## Exercise aim
Return every record below exactly as written, omitting any pictures.
--------------------------------------------------
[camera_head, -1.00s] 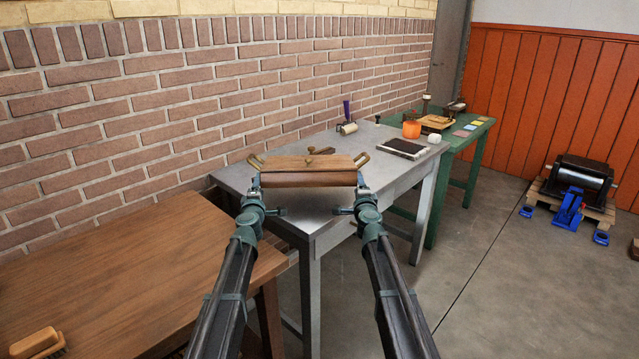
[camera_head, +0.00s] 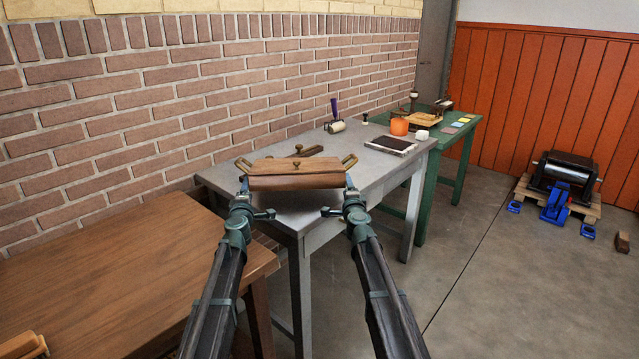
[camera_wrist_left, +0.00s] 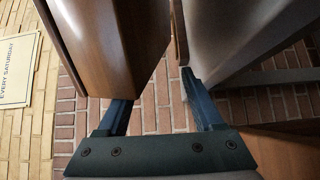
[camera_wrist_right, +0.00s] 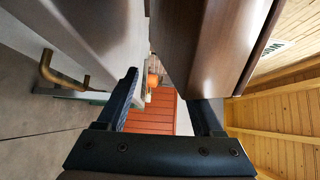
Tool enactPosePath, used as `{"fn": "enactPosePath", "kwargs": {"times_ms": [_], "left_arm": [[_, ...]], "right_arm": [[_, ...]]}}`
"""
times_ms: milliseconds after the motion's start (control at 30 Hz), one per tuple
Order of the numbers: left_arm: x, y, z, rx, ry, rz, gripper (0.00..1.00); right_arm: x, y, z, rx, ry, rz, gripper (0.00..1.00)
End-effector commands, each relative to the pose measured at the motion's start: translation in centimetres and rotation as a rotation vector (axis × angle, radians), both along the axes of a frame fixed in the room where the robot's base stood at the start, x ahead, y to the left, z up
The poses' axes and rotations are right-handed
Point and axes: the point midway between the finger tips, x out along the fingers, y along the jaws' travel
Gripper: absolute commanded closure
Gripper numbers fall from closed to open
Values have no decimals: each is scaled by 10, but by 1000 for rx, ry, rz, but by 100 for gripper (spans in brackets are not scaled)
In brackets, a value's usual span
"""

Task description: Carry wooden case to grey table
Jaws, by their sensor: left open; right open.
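The wooden case (camera_head: 296,181) is a long brown box with a knob on its lid and a brass handle at each end. It is seen over the near end of the grey table (camera_head: 225,179); whether its base touches the top is unclear. My left gripper (camera_head: 244,188) is open at the case's left end, and my right gripper (camera_head: 348,185) is open at its right end. In the left wrist view the case (camera_wrist_left: 110,40) is close beside the open fingers. In the right wrist view the case (camera_wrist_right: 210,40) is beside the right finger.
A green table (camera_head: 463,137) stands beyond. A brown wooden table (camera_head: 130,265) is at the left.

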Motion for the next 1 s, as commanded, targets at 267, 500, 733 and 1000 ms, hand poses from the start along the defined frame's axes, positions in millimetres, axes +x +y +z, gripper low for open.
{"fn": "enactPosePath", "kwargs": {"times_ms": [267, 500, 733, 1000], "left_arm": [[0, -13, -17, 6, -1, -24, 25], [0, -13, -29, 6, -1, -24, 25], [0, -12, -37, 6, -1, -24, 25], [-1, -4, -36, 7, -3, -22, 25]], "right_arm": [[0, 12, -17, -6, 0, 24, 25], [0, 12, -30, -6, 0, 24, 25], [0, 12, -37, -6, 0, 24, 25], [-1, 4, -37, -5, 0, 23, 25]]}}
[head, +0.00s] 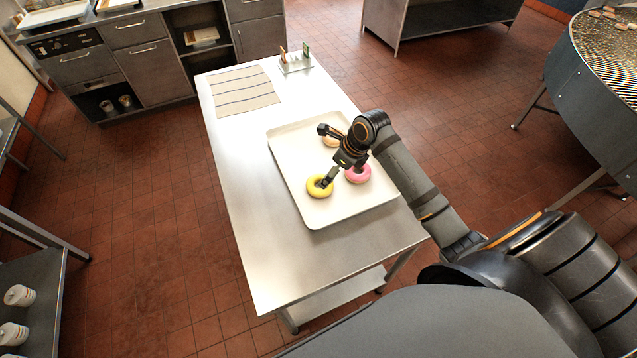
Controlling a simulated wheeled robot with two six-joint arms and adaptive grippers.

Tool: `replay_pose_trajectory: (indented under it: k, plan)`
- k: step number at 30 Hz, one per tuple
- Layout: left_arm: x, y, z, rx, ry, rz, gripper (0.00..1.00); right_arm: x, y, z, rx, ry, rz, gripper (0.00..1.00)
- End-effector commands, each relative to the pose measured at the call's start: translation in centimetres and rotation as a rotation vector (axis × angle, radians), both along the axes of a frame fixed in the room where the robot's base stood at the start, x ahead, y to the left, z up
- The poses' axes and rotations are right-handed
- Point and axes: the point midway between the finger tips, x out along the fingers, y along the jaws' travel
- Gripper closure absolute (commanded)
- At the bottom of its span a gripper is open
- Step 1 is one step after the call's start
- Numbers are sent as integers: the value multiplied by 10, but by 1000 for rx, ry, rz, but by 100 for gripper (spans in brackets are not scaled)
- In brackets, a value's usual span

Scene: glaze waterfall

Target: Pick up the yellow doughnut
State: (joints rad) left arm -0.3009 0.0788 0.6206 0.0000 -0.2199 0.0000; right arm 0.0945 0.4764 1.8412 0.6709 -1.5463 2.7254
--------------------------------------------------
## Answer to this task
[camera_head, -1.00s] 
[camera_head, +0.00s] 
[camera_wrist_left, +0.00s] 
[camera_wrist_right, +0.00s] 
Tool enactPosePath, used as `{"fn": "enactPosePath", "kwargs": {"times_ms": [_], "left_arm": [[_, ...]], "right_arm": [[_, ...]]}}`
"""
times_ms: milliseconds after the motion's start (control at 30 Hz), one per tuple
Order of the numbers: left_arm: x, y, z, rx, ry, rz, gripper (0.00..1.00); right_arm: x, y, z, rx, ry, rz, gripper (0.00..1.00)
End-effector commands, each relative to the pose measured at the motion's start: translation in centimetres and rotation as a rotation vector (axis × angle, radians), both along the axes of a frame fixed in the room where the robot's base stood at the start, x ahead, y to the left, z up
The poses' axes and rotations are right-handed
Point and axes: the point midway between the finger tips, x out along the fingers, y along the jaws' travel
Gripper: absolute commanded closure
Gripper numbers fall from closed to open
Values have no decimals: each is scaled by 10, but by 1000 for rx, ry, rz, but by 100 for gripper (spans in brackets are not scaled)
In brackets, a value's usual span
"""

Task description: Carry wooden case to grey table
Jaws, by their sensor: left open; right open.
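The wooden case (camera_head: 296,181) is a long brown box with a knob on its lid and a brass handle at each end. It is seen over the near end of the grey table (camera_head: 225,179); whether its base touches the top is unclear. My left gripper (camera_head: 244,188) is open at the case's left end, and my right gripper (camera_head: 348,185) is open at its right end. In the left wrist view the case (camera_wrist_left: 110,40) is close beside the open fingers. In the right wrist view the case (camera_wrist_right: 210,40) is beside the right finger.
A green table (camera_head: 463,137) stands beyond. A brown wooden table (camera_head: 130,265) is at the left.

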Motion for the next 1 s, as commanded, targets at 267, 500, 733 and 1000 ms, hand poses from the start along the defined frame's axes, positions in millimetres, axes +x +y +z, gripper low for open.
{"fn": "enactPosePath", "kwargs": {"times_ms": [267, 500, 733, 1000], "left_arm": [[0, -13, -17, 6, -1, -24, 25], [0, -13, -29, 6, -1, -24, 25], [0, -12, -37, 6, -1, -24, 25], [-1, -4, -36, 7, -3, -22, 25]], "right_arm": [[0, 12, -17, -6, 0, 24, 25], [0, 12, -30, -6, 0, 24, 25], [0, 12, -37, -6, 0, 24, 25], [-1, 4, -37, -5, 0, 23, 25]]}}
[head, +0.00s] 
Controlling a simulated wheeled robot with two six-joint arms and adaptive grippers.

Tool: `replay_pose_trajectory: (indented under it: k, plan)`
- k: step number at 30 Hz, one per tuple
- Layout: left_arm: x, y, z, rx, ry, rz, gripper (0.00..1.00); right_arm: x, y, z, rx, ry, rz, gripper (0.00..1.00)
- End-effector commands, each relative to the pose measured at the call's start: translation in centimetres and rotation as a rotation vector (axis × angle, radians), both along the axes of a frame fixed in the room where the robot's base stood at the start, x ahead, y to the left, z up
- The poses' axes and rotations are right-handed
- Point and axes: the point midway between the finger tips, x out along the fingers, y along the jaws' travel
- Gripper closure absolute (commanded)
- At the bottom of its span a gripper is open
- Step 1 is one step after the call's start
- Numbers are sent as integers: the value multiplied by 10, but by 1000 for rx, ry, rz, but by 100 for gripper (spans in brackets are not scaled)
- In brackets, a value's usual span

Scene: glaze waterfall

Target: Pick up the yellow doughnut
State: (joints rad) left arm -0.3009 0.0788 0.6206 0.0000 -0.2199 0.0000; right arm 0.0945 0.4764 1.8412 0.6709 -1.5463 2.7254

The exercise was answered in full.